Home Burial
by: Michael McGriff
date: 05.29.2012
pp: 72
tags: Poetry

Adam Plunkett on Home Burial

The Risks of Simplicity: McGriff's New Poems

August 24th, 2012 reset - +

“O! I DO LOVE THEE, meek Simplicity!” So says the simpleton voice in Samuel Taylor Coleridge’s satirical ode to plainspoken rhetoric, “To Simplicity.” Simpleton is guilty of a lot — his idea of chiasmus is “So sad I am… O! I am very sad!” — but what makes him simplistic rather than simple is that simplicity characterizes how he perceives the world rather than how he presents it. He’s thrilled by the simplicity of things: “But whether sad or fierce, 'tis simple all, / All very simple, meek Simplicity.” This is the risk of a style whose aim is to present its material without interference. A pane of clear glass becomes a light gray swatch.

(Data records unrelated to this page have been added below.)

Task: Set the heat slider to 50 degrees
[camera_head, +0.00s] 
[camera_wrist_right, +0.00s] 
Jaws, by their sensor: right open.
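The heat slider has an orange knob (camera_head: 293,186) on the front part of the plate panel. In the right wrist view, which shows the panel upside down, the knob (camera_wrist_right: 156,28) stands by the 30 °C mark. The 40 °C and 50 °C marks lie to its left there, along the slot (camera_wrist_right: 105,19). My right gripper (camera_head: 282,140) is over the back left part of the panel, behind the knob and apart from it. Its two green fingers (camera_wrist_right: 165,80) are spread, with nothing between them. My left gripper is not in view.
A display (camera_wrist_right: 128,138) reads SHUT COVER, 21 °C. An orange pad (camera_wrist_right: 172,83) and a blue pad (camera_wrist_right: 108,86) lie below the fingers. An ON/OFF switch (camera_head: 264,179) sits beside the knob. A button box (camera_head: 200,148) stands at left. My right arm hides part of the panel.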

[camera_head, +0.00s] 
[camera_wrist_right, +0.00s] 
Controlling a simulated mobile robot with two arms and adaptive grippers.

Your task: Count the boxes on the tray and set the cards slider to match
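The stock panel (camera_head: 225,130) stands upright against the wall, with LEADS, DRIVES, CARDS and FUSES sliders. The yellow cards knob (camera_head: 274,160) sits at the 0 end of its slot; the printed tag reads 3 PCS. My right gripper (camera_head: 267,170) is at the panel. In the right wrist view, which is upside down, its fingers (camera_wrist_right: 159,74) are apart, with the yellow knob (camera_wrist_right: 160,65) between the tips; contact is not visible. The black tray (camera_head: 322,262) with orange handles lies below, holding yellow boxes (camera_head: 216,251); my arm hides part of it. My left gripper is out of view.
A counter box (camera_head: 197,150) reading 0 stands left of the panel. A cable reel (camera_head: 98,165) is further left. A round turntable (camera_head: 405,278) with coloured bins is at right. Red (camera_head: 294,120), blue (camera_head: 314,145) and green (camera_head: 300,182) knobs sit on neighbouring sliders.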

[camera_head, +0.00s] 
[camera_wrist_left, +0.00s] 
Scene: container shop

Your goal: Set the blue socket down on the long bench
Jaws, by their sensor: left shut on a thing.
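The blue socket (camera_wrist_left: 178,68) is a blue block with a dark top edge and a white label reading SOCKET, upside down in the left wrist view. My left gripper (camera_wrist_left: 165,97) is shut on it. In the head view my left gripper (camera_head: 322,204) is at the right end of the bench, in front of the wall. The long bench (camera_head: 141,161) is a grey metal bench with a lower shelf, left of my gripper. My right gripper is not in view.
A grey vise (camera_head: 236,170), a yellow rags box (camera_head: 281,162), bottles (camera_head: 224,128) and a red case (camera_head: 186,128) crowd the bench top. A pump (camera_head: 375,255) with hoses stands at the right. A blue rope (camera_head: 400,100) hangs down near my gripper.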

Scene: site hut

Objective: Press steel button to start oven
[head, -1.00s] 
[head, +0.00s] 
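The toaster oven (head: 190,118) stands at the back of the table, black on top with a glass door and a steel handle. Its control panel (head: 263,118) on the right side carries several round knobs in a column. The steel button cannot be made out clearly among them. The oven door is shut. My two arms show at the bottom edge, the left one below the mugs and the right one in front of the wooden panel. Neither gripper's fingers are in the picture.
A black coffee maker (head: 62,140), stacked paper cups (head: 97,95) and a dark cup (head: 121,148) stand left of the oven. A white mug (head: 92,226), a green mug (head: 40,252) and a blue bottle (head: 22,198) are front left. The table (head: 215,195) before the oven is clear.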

Coleridge’s satire stuck in my anxious head when I read Home Burial, Michael McGriff’s second book, and a sparer, more direct work than his first. My hopes were high. Dismantling the Hills was a masterpiece of American lyricism, clear and varied, rich and strange, every shift in syntax a window into both McGriff’s world and his sense of it. They were the poems Robert Hass would have written in his first book if Field Guide had walked us through the deep hills and abandoned sawmills of the Oregon Coast. So why had McGriff changed his way of writing? Had he honed his style or blunted it?

The best of McGriff’s work has a complex emotional counterpoint between natural flourishing and industrial decay. He treats them evenly in “Coos Bay,” a list poem named for his hometown, from Hills:

     great blue herons whispering
through the hollow reeds, the cat piss smell
     of a charred meth lab between the VFW hall
 
and pioneer newspaper museum,
      the rusted scrapyard and tank farm.
The drawbridge spans forgotten coal bunkers,

     buried fingerprints of Chinese laborers,
rope-riders and mule bones.
     Then there’s the rain that never sleeps…

The whispers in the reeds are archetypal poetic inspiration, and here the winds of inspiration smell like cat urine. The lyric poet, whose work is as historically blue-collar as dressage, grew up the son of a father who seems to have held every working-class job the region could offer — millworker, cabdriver, Amway salesman, soldier. Accordingly, McGriff invented a lyricism that shows in the lives of people like his father the beauty Wordsworth saw in rainbows and daffodils. This is not especially common in American poetry: unsentimental working-class lyricism.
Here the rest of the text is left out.